Care to elaborate? I've never seen the bug; but not long into my 6502 Forth experience, I saw that I was virtually never moving a whole page or more, so I wrote a shorter, faster version and called it QCMOVE, the "Q" being for "quick," and I use that for moving less than a page, like for moving strings. (I still left CMOVE there, but seldom if ever use it.)

This is my new-and-improved CMOVE function (notice how SBY speeds things up):
Code:
CMOVE:                  ; this is:  CMOVE ( src dst cnt -- )
    LDY roslo,X
    LDA roshi,X
    STYA src
    LDY soslo,X
    LDA soshi,X
    STYA dst
    LDY toslo,X         ; Y is the count, with the high-byte still in toshi,X
    LDA toshi,X
    TST
    BEQ DROP3           ; if the count is zero, don't even begin
    DEY                 ; because we need an offset to the last element in the array (rather than past the array)
CMOVE_BEGIN:
    LDA (src),Y
    STA (dst),Y
    SBY #1              ; clears C-flag when Y underflows (Y becomes $FF)
    BCS CMOVE_BEGIN     ; loop until Y is $FF
    LDA toshi,X 
    SEC
    SBC #1              ; clears C-flag when high-byte underflows (high-byte becomes $FF)
    BCC DROP3           ; loop until high-byte is $FF
    STA toshi,X
    INC src+1
    INC dst+1
    BRA CMOVE_BEGIN

; On the 65c02, DEC doesn't set the C-flag (one of the many flaws in the 65c02 design).
; Because of this, we have to LDA TOSHI,X then subtract 1 then STA TOSHI,X again.
; I could fix this flaw in the 65VM02, but that might break legacy code.

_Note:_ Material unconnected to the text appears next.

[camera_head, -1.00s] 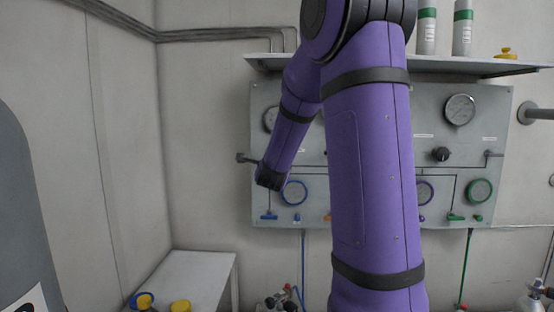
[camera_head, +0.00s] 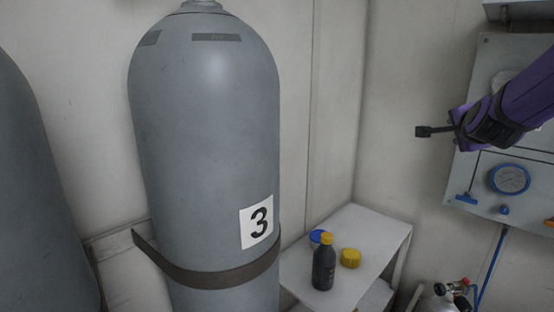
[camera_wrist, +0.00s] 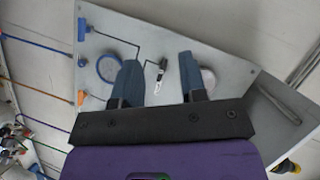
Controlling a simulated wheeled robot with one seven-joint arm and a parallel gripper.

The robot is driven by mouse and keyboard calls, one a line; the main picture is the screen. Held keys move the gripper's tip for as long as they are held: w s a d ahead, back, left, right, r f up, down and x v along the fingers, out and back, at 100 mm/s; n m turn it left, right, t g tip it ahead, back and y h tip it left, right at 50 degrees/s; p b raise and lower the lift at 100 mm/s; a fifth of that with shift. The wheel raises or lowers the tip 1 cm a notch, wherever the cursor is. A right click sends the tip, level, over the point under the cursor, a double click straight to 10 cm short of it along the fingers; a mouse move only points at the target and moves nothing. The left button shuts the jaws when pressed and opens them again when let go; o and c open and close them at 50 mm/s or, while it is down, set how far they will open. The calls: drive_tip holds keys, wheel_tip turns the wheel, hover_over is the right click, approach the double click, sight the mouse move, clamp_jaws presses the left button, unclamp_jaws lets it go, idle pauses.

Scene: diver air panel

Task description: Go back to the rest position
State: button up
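My gripper (camera_head: 424,131) is at the right in the head view, in front of the wall beside the left edge of the grey air panel (camera_head: 487,120), at the end of my purple arm. In the wrist view my gripper (camera_wrist: 160,72) has its two dark blue fingers well apart with nothing held between them. The panel (camera_wrist: 222,60) is beyond the fingers, tilted in the picture, and a black knob (camera_wrist: 161,68) on it shows in the gap. I cannot tell the distance, but no touch is visible.
A big grey cylinder marked 3 (camera_head: 205,130) stands strapped at the wall. A small white table (camera_head: 375,235) holds a dark bottle with a yellow cap (camera_head: 324,267) and a yellow lid (camera_head: 350,258). A blue-rimmed gauge (camera_head: 509,179) is on the panel. The space above the table looks clear.

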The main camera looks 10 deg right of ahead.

edit: I still had a bug! My tests of the C-flag were all backwards! Ugh!
I need to write a simulator so I can test this code --- it is very difficult to write code correctly without testing.
This also points out why a byte-code VM is useful --- writing code in assembly-language is error-prone --- it is better to write application programs in a high-level language.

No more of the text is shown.